Como indicado no início dessa resenha, Boys Run the Riot não para por aí e abre espaço também para outras discussões sociais. Ao longo de todo o mangá, vemos que a marca independente dos protagonistas visa abrir espaço para qualquer pessoa à margem da sociedade e questões envolvendo pessoas nessas situações são retratadas pontualmente durante a obra.

A situação da marca também é envolta em questões de conflitos da juventude contra a opressão da “sociedade adulta”, já que os rapazes durante a história têm parcerias recusadas por ainda estarem no ensino médio ou “não estarem sérios sobre aquilo”.

Também existe uma questão envolvendo Jin e seu pai, que insiste em falar para o filho se preparar de verdade para a vida adulta e não se agarrar a sonhos que não vão levá-lo para lugar algum. Essa discussão também é vista em Itsuka, um jovem que sonha em ser fotógrafo, mesmo que seu pai tenha desistido de seguir essa carreira e o influencie a largar esse sonho. Depois de fazer uma parceria com Jin e Ryo para ser o fotógrafo da Boys Run the Riot, ele começa a consolidar seus objetivos e entender cada vez mais aspectos que o motivam a seguir a carreira.

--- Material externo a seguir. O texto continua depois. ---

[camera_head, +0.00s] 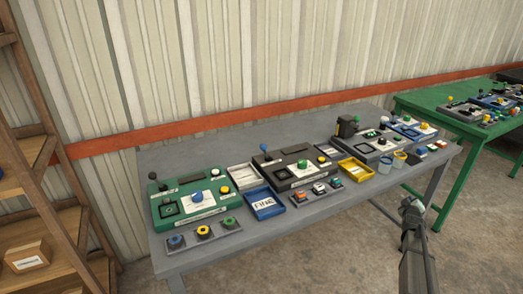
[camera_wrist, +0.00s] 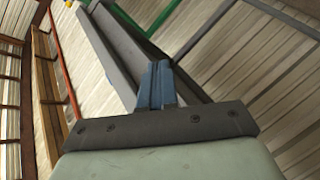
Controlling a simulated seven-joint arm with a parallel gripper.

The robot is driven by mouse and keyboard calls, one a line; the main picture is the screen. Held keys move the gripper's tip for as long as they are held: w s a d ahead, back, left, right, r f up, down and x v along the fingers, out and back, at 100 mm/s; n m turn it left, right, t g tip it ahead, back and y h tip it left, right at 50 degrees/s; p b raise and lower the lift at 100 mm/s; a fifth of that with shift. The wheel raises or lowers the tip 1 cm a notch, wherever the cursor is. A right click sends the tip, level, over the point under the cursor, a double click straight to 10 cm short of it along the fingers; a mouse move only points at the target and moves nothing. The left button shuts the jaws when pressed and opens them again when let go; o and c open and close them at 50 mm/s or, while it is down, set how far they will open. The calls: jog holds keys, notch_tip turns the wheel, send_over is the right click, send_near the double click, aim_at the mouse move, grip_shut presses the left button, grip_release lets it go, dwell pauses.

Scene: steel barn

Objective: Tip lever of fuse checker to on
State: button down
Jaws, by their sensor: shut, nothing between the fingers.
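Several boxes with levers and knobs stand on the grey table in the head view; their labels are too small to read, so I cannot tell which is the fuse checker. A green box (camera_head: 165,222) at the left has a black-tipped lever (camera_head: 152,176). A dark box (camera_head: 293,182) in the middle has a blue-tipped lever (camera_head: 263,148). A grey box (camera_head: 371,153) and a blue box (camera_head: 412,134) stand further right. My gripper, with its fingers shut and empty in the wrist view (camera_wrist: 157,72), is by the table's front right side, apart from the boxes.
The grey table (camera_head: 228,243) also holds a blue tray (camera_head: 264,206), a yellow tray (camera_head: 356,170), button strips and cups. A green table (camera_head: 432,105) with more devices stands at the right. A wooden shelf (camera_head: 72,203) is at the left. A corrugated wall stands behind.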

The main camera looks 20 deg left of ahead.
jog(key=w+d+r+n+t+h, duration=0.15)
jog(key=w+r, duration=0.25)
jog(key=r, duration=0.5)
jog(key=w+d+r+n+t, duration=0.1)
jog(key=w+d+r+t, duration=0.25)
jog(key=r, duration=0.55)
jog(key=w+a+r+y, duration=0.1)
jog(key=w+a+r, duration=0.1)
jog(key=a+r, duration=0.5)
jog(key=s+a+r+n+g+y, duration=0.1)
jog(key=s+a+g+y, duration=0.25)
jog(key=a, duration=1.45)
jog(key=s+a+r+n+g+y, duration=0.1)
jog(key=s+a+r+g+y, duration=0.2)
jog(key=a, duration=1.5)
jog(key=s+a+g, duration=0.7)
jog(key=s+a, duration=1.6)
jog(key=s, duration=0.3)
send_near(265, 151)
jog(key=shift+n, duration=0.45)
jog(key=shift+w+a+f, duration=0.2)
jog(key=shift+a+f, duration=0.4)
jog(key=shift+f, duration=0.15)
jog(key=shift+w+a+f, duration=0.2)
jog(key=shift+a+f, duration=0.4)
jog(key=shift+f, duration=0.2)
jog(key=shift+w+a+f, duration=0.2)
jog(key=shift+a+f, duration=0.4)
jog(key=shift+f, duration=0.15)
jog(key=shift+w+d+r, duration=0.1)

Entre títulos recentes que visam discutir pautas LGBTQI+, Boys Run the Riot é extremamente importante no mundo dos mangás, pois o título carrega a essência que originalmente fez com que mangás prosperassem como a mídia que são. A obra não hesita em mostrar para o que veio, o que combina perfeitamente com o próprio roteiro permeado por rebeldia.

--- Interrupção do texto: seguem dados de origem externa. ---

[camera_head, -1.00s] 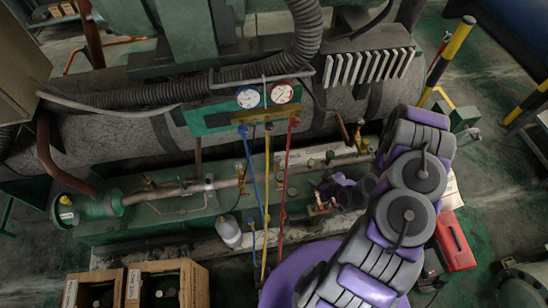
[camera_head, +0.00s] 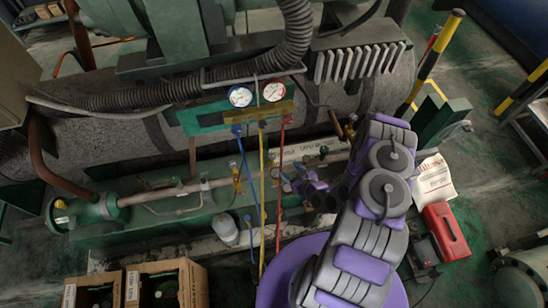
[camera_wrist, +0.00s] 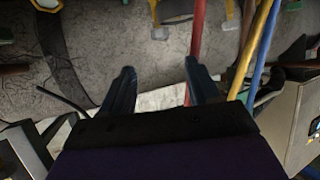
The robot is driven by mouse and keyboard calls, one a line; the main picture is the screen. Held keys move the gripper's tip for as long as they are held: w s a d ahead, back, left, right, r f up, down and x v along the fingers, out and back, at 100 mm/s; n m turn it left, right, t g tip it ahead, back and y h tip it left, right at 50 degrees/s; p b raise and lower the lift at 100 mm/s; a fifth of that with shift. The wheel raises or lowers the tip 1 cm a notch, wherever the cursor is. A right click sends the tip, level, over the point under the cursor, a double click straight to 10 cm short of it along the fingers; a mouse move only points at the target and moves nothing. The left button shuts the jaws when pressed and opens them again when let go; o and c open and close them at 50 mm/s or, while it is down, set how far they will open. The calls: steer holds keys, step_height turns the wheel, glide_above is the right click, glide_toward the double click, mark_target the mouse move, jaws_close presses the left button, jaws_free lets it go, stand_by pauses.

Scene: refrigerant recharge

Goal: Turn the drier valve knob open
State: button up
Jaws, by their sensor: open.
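My gripper (camera_head: 296,181) is open and empty, beside the pipe run and just right of the hanging hoses in the head view. In the wrist view its two dark fingers (camera_wrist: 160,76) stand apart, with grey concrete-like surface beyond and the red hose (camera_wrist: 196,45) close to the right finger. A brass valve (camera_head: 237,178) stands on the pipe left of the hoses. Another brass valve (camera_head: 351,128) shows farther right, close to my arm. I cannot tell which carries the drier valve knob. My arm hides part of the pipe's right end.
The blue hose (camera_head: 246,170), yellow hose (camera_head: 263,190) and red hose hang from the gauge manifold (camera_head: 258,113). A pale bottle (camera_head: 225,229), cardboard boxes (camera_head: 190,285) and a red toolbox (camera_head: 446,231) stand around. Yellow-black posts (camera_head: 437,58) are at the right.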

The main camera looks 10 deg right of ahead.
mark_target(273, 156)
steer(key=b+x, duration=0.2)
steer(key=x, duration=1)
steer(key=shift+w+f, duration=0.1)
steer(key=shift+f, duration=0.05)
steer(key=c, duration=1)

Assim como os artistas usavam os mangás para denunciar problemas na sociedade, Ryo usa seu grafite para denunciar o preconceito e se expressar como ser humano. Também assim como questões de gênero já estavam sendo debatidas nos anos 70, essa discussão continua viva até hoje e lutando para conquistar cada vez mais seu devido espaço na sociedade.

É uma história que não se agarra apenas no didatismo e se esforça ao máximo para mostrar de forma firme que a discussão é necessária para a nossa sociedade, principalmente no momento atual, em que questões LGBTQI+ estão cada vez mais vocais e ganhando mais espaço. É um lembrete de que essa luta não deve acabar, mesmo que já exista uma maior conscientização, pois não é fácil se livrar de estigmas que perduram por tanto tempo. Sem dúvidas, um título essencial que deve ser lido e discutido mesmo fora da bolha dos fãs de mangás.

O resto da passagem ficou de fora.